Last night in our Gospel Lesson we heard Christ tell the parable of the servants who, when they are done serving, are not wracked with this over-whelming sense of being owed a thanks from their master (cf. Lk. 17:5-10).
Jesus is offering this parable in response to the apostles’ plea that he “increase their faith.” The kind of faith that following Jesus requires is the kind that empowers folks to forgive without limit, and not to lead little ones astray (cf. Lk. 17:1-4). This, not the prospect of supernatural wonders, is what the apostles find simply incredible.
To their request Jesus gives what I call a “broken parable” —a parable that begins with reference to the way things are right now and then, by implication, suggests that if this is true of things in a broken system how much better are your fortunes in God’s jovial kingdom (e.g. the parable of the persistent widow in Lk. 18:1-8).
So the parable shows the way in which faith works: servants serve not with expectation to be liberated from their service but because that is what they are called to do; they don’t get to say “wait, when do I get to be served?” This is the normal way things are. And, the logic goes, if this is the way things are under normal human masters how much better are the circumstances of Christians who serve the Good Master who in fact does come home and serve his servants at Table (cf. Lk. 12:35-38).
Faith, in this case, is increased by the diligent reliance on the goodness of God who is our Good Lord and Master. As I serve Him, by serving in the stations to which He has called me to serve others, I grow in faith as with each passing moment I put to death the ungodly self-pitying sin in me and am conformed to the Image of Christ who is the servant of all (Mk. 9:35; Phil. 3:10; Rom. 8:13, 29; 2 Cor. 3:18; Eph. 4:11-15).
But what about complaining? Not all our lots are easy that Christ calls us to. Sometimes we are in places of suffering, and even sometime into extreme suffering —of the “unto death” sort. What then? Are we allowed to groan in those positions? How is the call to “not grumble” different than the biblical genre of complaint? …Yunno, like how Job or David or the people of Israel in Egypt cry-out and complain to the Lord their God —are we allowed to do that?
Yes. Raising a cry and plaintive pleas up to the Lord, confessing your weaknesses to your brother or sister in Christ, being real about your hard days and difficult conditions and seekng to better them —all of these are fine. What is forbidden is the grumbling, reviling, pseudo-martyrdom of the self-important servant who believes themselves, usually on the basis of their service, far superior to that same service to which God has called them. Often, especially in Anglo-American Evangelicalism it takes the form of a mock-regality, a glorious image of the self quietly superior to those around them who simply say things like “They’ll never understand…” “I mustn’t complain…” “Look I don’t want to burden you but…” and “…but please, I’m just venting…. it’s my cross to bear…”

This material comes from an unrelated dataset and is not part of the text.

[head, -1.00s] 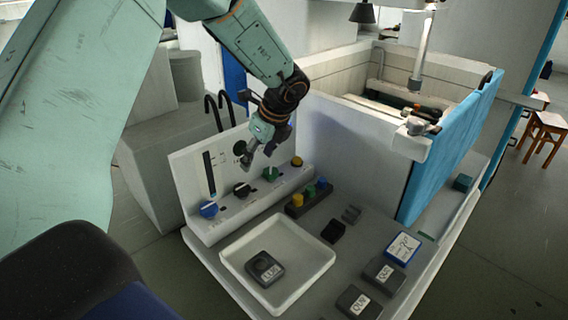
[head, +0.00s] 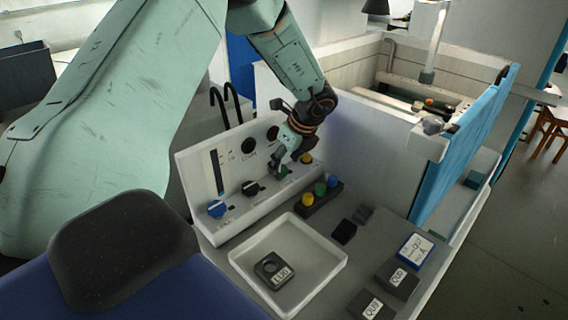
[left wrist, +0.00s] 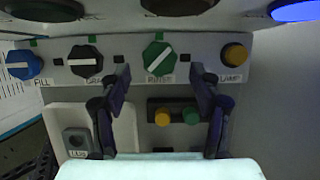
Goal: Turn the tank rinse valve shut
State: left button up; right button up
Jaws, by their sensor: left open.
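The rinse valve is a green knob (left wrist: 160,58) with a slanted white line, on the sloped white panel, labelled RINSE in the left wrist view. In the head view the green knob (head: 281,171) is partly hidden by my left gripper (head: 290,163). In the left wrist view my left gripper (left wrist: 160,76) is open, with one finger on each side of the knob's column. The knob shows between the fingertips, and I see no clear contact. My right gripper is in neither view.
Beside it on the panel are a black knob (left wrist: 86,61), a blue FILL knob (left wrist: 22,64) and a yellow LAMP button (left wrist: 235,54). A button box (head: 333,194) and a white tray (head: 334,277) lie in front. The tank wall (head: 350,140) rises behind right.

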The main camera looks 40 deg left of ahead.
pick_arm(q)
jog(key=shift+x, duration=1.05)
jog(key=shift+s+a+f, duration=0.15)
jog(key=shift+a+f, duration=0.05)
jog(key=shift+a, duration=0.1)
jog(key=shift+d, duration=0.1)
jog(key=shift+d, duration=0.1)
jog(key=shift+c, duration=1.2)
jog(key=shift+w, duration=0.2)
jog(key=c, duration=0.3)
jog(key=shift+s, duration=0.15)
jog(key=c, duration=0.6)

Be very careful of your complaints. Be very aware when they stop rising to God and begin to accuse your brothers and sisters. As Chesterton once noted:
“People who complain are just jolly human Chrisitan nuisances; I don’t mind them. But people who complain that they never complain are the devil. They are really the devil; isn’t that swagger of stoicism the whole point of the Byronic cult of Satan…”
In other words, grumbling is what happens when your complaints cease to rise to heaven, like incense or the prayers of Job, and instead fall like lightning on the world around you, like the devil who grew too heavy with self-importance and was cast from the heavens.